◆ Work instructions ◆
Identify each line containing the word "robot" and copy it.

◆ Rows ◆
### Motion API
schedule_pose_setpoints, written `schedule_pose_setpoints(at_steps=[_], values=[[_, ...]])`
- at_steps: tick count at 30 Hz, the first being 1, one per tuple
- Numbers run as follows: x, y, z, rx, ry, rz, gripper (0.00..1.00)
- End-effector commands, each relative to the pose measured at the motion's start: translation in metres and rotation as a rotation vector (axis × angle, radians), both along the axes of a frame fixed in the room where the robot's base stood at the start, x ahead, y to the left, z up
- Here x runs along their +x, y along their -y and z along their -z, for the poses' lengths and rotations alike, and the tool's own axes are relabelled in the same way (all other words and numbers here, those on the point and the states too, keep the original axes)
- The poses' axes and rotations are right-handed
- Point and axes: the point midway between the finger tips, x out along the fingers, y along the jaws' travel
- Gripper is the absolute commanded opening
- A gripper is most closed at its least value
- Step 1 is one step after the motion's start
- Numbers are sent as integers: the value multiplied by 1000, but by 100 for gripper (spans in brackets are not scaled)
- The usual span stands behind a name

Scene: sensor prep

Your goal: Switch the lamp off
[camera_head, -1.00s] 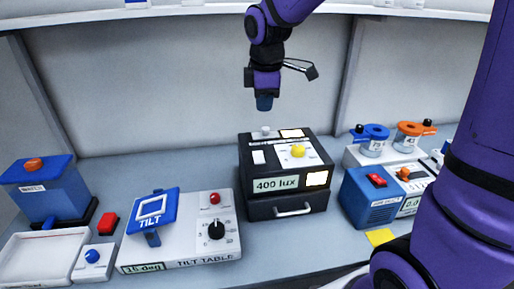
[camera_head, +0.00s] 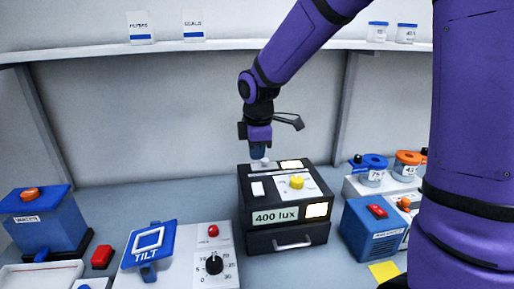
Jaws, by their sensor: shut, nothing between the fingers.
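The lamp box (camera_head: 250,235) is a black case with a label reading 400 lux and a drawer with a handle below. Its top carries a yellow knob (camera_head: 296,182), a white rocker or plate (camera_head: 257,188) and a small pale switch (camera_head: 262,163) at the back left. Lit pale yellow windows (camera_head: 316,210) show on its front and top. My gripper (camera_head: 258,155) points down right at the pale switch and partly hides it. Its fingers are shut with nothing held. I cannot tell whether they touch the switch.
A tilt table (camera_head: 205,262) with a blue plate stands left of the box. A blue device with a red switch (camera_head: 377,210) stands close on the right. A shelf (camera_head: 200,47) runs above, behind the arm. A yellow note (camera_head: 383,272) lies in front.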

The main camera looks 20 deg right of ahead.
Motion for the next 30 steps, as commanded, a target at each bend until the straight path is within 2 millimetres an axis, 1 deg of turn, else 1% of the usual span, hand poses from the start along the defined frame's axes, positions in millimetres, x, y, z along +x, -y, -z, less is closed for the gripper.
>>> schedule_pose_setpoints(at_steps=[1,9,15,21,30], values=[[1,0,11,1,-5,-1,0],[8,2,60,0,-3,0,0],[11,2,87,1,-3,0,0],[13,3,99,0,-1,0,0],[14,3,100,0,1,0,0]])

...

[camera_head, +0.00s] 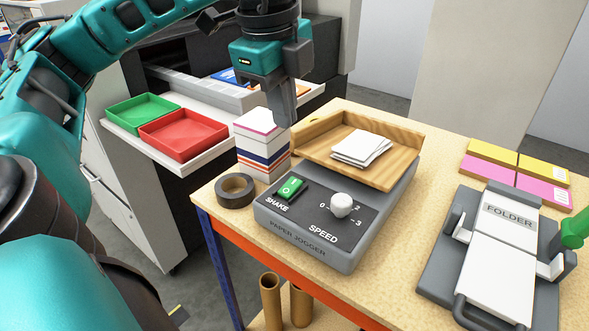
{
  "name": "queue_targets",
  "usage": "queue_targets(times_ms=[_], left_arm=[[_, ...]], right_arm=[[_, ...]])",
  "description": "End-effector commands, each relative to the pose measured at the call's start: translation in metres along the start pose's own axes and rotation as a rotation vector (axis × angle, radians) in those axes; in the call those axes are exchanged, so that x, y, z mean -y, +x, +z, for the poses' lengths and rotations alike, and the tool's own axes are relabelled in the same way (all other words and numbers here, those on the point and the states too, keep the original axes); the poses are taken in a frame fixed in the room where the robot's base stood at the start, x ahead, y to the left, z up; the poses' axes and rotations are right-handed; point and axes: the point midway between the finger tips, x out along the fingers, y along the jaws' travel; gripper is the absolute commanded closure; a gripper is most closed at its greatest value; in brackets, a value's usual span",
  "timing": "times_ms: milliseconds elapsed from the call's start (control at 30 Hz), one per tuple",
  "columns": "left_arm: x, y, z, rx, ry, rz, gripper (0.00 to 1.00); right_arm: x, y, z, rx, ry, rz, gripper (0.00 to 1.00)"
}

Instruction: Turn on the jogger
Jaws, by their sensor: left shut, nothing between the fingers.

◆ The output ◆
- End-effector commands, each relative to the pose measured at the motion's start: translation in metres and rotation as a rotation vector (axis × angle, radians), both along the axes of a frame fixed in the room where the robot's base stood at the start, x ahead, y to the left, z up
  "description": "End-effector commands, each relative to the pose measured at the call's start: translation in metres along the start pose's own axes and rotation as a rotation vector (axis × angle, radians) in those axes; in the call those axes are exchanged, so that x, y, z mean -y, +x, +z, for the poses' lengths and rotations alike, and the tool's own axes are relabelled in the same way (all other words and numbers here, those on the point and the states too, keep the original axes); the poses are taken in a frame fixed in the room where the robot's base stood at the start, x ahead, y to the left, z up; the poses' axes and rotations are right-handed; point and axes: the point midway between the finger tips, x out along the fingers, y along the jaws' travel; gripper is the absolute commanded closure; a gripper is most closed at its greatest value; in brackets, a value's usual span",

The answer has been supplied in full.